Dear Michael:
Recently my father entered a long-term care facility. He has a good amount of money in savings accounts and in a brokerage account that could be used for his care. However, when I contacted both the brokerage and the bank, both told me I would need a power of attorney to access and use these funds for his care. Unfortunately, my father has dementia and never set this up prior to his entry to the facility.
I guess he never realized that even he, nor anyone looking after him, couldn’t access these accounts under these circumstances. What is it we can do now?
– Powerless To Help
Dear Powerless To Help:
These are unfortunate circumstances. Not having power of attorney leaves you pretty helpless to help him.
The long answer to your question is this: A person who has a sufficiently bad cognitive disorder can no longer set up a power of attorney, nor change their wills, no agree in principal to many things the rest of us take for granted. Attorneys likely won’t help you because they don’t want to spend time on something that can’t be done.
The long answer is you’ll have to petition the court – usually a district court – to prove your father’s incompetence. What you would think would be a very simple thing to prove gets very expensive and very complicated once you enter the legal realm of taking away someone’s basic human rights. One, you hire an attorney to represent you in this matter, and two, you’ll have to have the attorney petition the court. The court may take a long time to hear your petition.
In the meantime, you will need to do all the documentation as to why your father is incompetent and put this into the petition to the court.
Now that the court has finally set a date, and you think everything is over, the court is going to want to hear expert testimony from your father’s doctors, his care assistants, etc. Your attorney will need to ask them to appear in court – which they will for a fee – so they can give their testimony. This testimony will be the same as they told the lawyer in depositions earlier that went in with the petition to hear your case.
If it sounds like you are going to spend a lot of time, and likely your money as your father’s money is inaccessible, to prove his incompetence, you would be entirely correct.

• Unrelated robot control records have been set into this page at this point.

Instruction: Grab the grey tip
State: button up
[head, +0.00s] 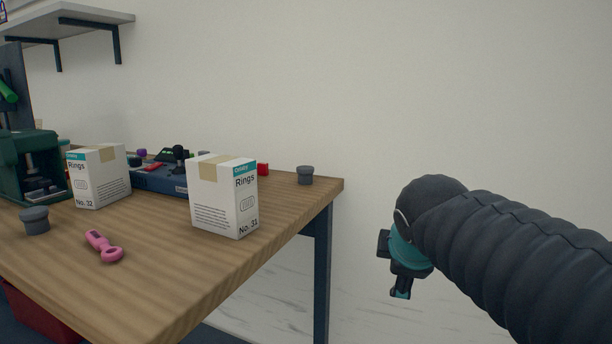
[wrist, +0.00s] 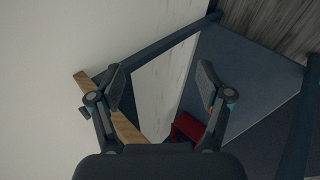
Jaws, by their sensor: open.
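Two grey flanged pieces that could be the grey tip stand on the wooden table in the head view. One grey piece (head: 305,175) is near the far right corner, and the other grey piece (head: 35,220) is at the left front. My gripper (head: 401,287) hangs to the right of the table, past its edge, apart from both. In the wrist view my gripper (wrist: 161,87) has its two fingers spread with nothing between them. I cannot make out either grey piece clearly in the wrist view.
The wooden table (head: 160,270) carries a white No. 31 box (head: 223,197), a white No. 32 box (head: 97,177), a pink tool (head: 103,246), a blue case (head: 160,178) and a green machine (head: 30,160). A red bin (head: 40,315) is below. The table's front middle is clear.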

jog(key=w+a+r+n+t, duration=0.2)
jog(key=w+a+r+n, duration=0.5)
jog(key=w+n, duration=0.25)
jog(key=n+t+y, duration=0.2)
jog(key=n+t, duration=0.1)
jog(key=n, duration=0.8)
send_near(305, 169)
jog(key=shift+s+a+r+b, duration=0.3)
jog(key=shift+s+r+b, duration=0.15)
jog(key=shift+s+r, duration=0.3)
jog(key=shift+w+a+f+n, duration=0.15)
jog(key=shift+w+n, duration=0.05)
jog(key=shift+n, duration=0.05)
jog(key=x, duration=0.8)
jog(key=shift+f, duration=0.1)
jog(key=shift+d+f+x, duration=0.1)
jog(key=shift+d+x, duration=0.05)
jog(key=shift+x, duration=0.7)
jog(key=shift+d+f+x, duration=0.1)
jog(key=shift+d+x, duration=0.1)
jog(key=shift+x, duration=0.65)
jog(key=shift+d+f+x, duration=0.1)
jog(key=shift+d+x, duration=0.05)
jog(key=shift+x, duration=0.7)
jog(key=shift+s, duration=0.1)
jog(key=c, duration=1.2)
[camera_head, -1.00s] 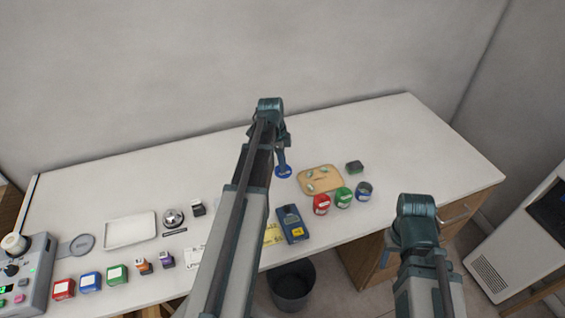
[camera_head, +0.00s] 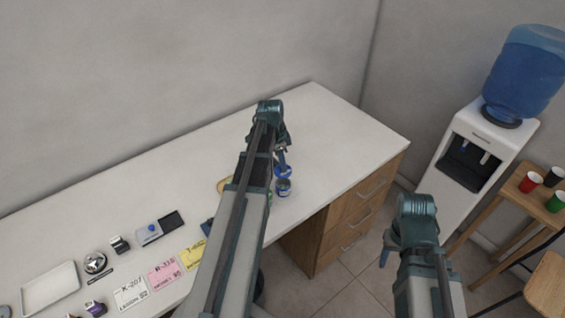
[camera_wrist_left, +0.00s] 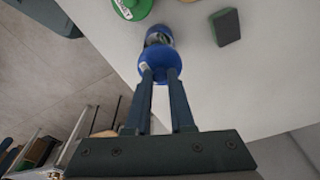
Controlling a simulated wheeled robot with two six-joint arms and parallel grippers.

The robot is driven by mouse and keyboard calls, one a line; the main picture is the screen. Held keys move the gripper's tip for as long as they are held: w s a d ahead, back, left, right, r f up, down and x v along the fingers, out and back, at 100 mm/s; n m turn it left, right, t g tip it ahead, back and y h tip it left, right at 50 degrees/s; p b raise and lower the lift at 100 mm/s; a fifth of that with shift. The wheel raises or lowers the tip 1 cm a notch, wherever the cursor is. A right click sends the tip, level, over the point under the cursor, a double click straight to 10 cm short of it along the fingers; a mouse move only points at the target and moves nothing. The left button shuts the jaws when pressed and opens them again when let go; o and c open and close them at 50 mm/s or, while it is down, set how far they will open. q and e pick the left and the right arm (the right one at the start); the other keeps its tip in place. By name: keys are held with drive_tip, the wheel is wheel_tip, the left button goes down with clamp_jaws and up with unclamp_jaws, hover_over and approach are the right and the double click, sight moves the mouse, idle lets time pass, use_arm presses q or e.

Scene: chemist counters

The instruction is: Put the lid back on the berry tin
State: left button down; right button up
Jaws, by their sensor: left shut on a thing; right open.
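My left gripper (camera_head: 283,158) is shut on a round blue lid (camera_head: 284,171) and holds it beside or over the berry tin (camera_head: 283,188), a small jar with a blue label near the counter's right front part. In the left wrist view, the lid (camera_wrist_left: 160,62) sits between the fingertips (camera_wrist_left: 160,76) and overlaps the near part of the tin (camera_wrist_left: 157,35). I cannot tell whether lid and tin touch. My right gripper (camera_head: 388,252) is open and empty, in front of the counter's drawers.
A green-lidded tin (camera_wrist_left: 131,7) and a dark green sponge block (camera_wrist_left: 228,27) lie near the tin. A tan board (camera_head: 223,184) is partly hidden by my left arm. Cards (camera_head: 166,274) and a white tray (camera_head: 50,289) are further left. The counter's right end is clear.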

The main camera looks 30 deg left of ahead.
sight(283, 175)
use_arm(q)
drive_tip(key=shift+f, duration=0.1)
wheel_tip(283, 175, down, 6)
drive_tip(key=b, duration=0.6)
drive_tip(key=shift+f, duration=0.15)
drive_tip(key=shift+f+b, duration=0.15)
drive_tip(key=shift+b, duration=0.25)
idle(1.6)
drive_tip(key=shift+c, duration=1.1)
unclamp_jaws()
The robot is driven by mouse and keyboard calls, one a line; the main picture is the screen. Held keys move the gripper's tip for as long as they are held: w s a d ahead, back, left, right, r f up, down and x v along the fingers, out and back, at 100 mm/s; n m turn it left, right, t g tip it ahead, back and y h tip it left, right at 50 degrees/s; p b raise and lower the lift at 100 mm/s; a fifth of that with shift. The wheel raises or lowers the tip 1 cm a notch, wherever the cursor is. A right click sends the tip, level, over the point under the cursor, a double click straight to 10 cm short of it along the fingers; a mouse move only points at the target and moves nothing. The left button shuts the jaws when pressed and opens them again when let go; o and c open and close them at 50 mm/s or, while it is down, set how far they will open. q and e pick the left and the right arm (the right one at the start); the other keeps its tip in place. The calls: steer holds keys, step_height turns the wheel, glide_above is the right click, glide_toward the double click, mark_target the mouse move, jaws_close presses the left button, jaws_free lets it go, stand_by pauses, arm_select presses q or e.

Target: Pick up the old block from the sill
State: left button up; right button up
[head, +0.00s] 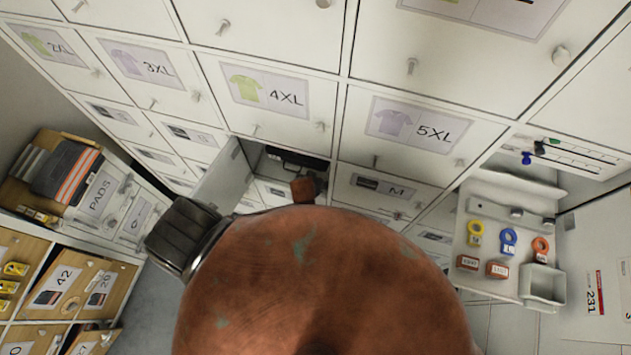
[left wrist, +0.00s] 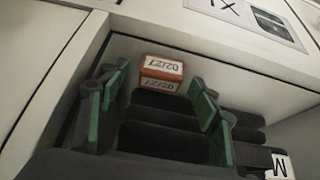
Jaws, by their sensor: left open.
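The block (left wrist: 161,73) is small and orange-red with pale printed labels. It shows in the left wrist view inside an open compartment, against the pale wall at the back, and its print appears upside down. My left gripper (left wrist: 160,97) is open, with green-padded fingers to the left and right of the view. The block shows beyond the gap between the fingers, apparently untouched. In the head view my large copper-coloured arm hides the left gripper. A small reddish-brown shape shows at the compartment opening there; I cannot tell whether it is the block. My right gripper is out of view.
An open cabinet door (head: 222,178) stands left of the compartment. Closed size-labelled doors (head: 265,92) surround it. A panel (head: 498,210) at right carries coloured rings, small red blocks (head: 497,269) and a white bin (head: 543,286). Wooden drawers (head: 60,285) stand at left.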

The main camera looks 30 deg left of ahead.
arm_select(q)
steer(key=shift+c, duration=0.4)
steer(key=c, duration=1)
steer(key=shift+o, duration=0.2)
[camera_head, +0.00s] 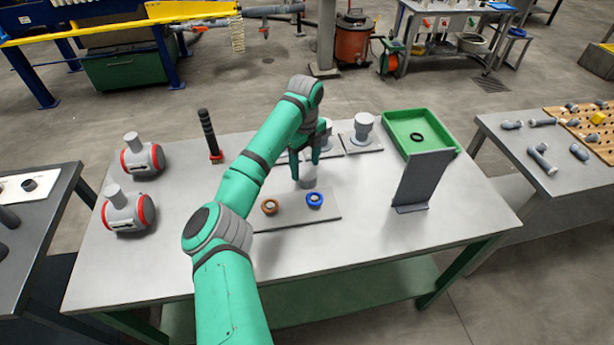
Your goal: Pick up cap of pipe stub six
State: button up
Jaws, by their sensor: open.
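My gripper (307,165) points down over the middle of the table, with its fingers open. A short grey cylinder (308,182) shows just below and between the fingers, at the back edge of a flat grey plate. I cannot tell whether the fingers touch it, or whether it is a pipe stub or a cap. A grey pipe stub with a wider cap (364,122) stands upright on its own plate behind and to the right. Another stub (327,128) is partly hidden by my arm. No numbers are readable, so I cannot tell which is stub six.
An upright grey panel (424,178) stands right, before a green tray (392,122) holding a black ring. Two red-banded grey fittings (127,209) and a black post (209,135) stand left.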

Of course, included in your petition is for the court to let you act on his behalf to take care of him. You and your family had all better be on the same page when you make this petition because if another family member feels like they would be a better fit as power of attorney, then you have an entirely new set of circumstances to deal with. The court will have to decide which of you is the better person to represent your father.
If you thought getting him proved incompetent was hard, wait until you and your family member joust in court over who’s the better person to take care of him. This could go on for months and months.
Again, this goes back to your father’s level of incompetence. My aunt had Alzheimer’s and it started as bouts of forgetfulness. However, the doctors certified that she could make decisions if it were all explained to her and she understood the decision she was making at the time – including doing a power of attorney.
In her case, she could make that decision when it was outlined to her. In an hour, she wouldn’t remember doing it but she did understand.
As long as the doctor agreed that while the question was being presented that she could make that decision regardless of her ability to remember that decision gave the people trying to help her the ability to do so.
Perhaps your father’s doctor and you could come to something similar to this. A power of attorney is as good as it is until someone – anyone – questions whether or not you did the correct things for your father’s behalf. If you do self-serving things with this POA, then the world will come down on your head even if the doctor certified your father was capable of understanding, if only briefly.